The Forward Case: The Agent Economy
Egan’s most speculative argument is about AI agents, and it should be read as a projection, not a fact. “Agent transaction volume will exceed that of humans in five years,” he said. The mechanism he describes is genuinely interesting: agents spawning sub-agents, those sub-agents transacting with other sub-agents, each one immediately redeploying funds it receives, which requires instant, irreversible settlement. Credit networks built around reversibility don’t fit that model, because a payment that can be clawed back can’t be instantly redeployed with certainty.

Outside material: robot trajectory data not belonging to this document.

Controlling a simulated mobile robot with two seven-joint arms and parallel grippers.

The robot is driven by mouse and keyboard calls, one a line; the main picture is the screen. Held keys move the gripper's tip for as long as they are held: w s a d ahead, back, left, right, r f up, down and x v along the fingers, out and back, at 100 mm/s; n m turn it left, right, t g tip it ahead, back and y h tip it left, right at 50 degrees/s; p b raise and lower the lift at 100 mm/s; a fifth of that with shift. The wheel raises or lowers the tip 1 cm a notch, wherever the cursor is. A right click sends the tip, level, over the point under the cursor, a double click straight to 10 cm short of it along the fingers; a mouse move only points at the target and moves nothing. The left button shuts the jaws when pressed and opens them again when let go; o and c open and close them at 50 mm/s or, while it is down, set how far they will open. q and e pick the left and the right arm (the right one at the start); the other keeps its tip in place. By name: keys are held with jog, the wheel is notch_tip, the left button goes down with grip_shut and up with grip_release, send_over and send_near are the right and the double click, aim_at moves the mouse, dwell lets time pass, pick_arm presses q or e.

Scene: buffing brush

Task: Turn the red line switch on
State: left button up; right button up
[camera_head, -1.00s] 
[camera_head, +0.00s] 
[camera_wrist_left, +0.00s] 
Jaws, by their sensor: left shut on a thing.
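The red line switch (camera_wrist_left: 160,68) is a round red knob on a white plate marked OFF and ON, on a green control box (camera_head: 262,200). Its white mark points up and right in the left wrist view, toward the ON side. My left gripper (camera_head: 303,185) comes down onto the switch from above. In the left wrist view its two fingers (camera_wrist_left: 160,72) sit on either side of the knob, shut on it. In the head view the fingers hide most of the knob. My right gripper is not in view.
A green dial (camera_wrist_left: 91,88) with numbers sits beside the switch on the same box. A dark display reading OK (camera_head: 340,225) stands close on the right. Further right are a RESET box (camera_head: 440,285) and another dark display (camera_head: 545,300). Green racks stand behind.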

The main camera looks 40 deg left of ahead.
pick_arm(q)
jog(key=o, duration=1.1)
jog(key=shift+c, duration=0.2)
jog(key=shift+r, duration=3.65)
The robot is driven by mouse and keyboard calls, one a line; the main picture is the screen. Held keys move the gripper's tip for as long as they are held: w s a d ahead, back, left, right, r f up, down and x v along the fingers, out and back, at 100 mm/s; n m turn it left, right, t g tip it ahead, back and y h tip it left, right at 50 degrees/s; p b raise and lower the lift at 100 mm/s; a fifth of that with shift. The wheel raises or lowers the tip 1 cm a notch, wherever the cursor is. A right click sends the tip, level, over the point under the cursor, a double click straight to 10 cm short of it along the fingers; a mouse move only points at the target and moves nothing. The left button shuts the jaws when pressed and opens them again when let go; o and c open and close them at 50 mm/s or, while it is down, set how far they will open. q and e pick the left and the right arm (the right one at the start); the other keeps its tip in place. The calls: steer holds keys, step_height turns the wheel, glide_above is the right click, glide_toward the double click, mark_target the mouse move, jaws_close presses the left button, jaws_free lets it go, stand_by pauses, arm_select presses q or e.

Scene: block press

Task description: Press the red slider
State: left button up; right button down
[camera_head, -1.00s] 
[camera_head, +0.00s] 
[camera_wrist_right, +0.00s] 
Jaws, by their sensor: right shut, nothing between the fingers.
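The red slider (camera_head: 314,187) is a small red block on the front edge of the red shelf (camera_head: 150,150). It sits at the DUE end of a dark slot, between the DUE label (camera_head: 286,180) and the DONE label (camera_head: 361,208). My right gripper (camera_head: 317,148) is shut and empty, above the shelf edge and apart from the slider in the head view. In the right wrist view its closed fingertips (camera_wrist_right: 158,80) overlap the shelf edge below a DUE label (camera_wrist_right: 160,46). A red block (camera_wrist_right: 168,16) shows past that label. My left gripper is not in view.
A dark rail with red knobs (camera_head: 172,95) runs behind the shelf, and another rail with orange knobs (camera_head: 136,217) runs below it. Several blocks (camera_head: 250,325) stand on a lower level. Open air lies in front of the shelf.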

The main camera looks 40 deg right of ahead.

That’s the structural case for why blockchain settlement specifically suits an agentic economy, and it’s a coherent one. But the five-year timeline and the scale of agent transactions are forecasts. The logic of why blockchains fit agent payments is sound; whether agent volume actually overtakes human volume on that schedule is unknowable today.
The Honest Counter
Two caveats keep this grounded. First, much of the bullish framing comes from a Polygon executive speaking at a crypto conference, so the competitive claims, that Polygon is already the dominant chain, or that rivals’ volume is largely wash trading, are his view and Polygon’s positioning, not settled fact. The $80 billion volume figure and the non-USD share are specific, checkable claims; the “we’re winning” framing around them is advocacy.
Second, the genuine open question is concentration. The stablecoin market today is dominated by the USDT and USDC duopoly, and whether the non-USD, multi-chain diversification Egan describes actually broadens that, or whether stablecoins stay concentrated in a few dollar-pegged giants, is genuinely uncertain. The core thesis, that money movement is crypto’s killer use case, looks increasingly hard to argue with. Which chains and which currencies capture it is the part still being decided.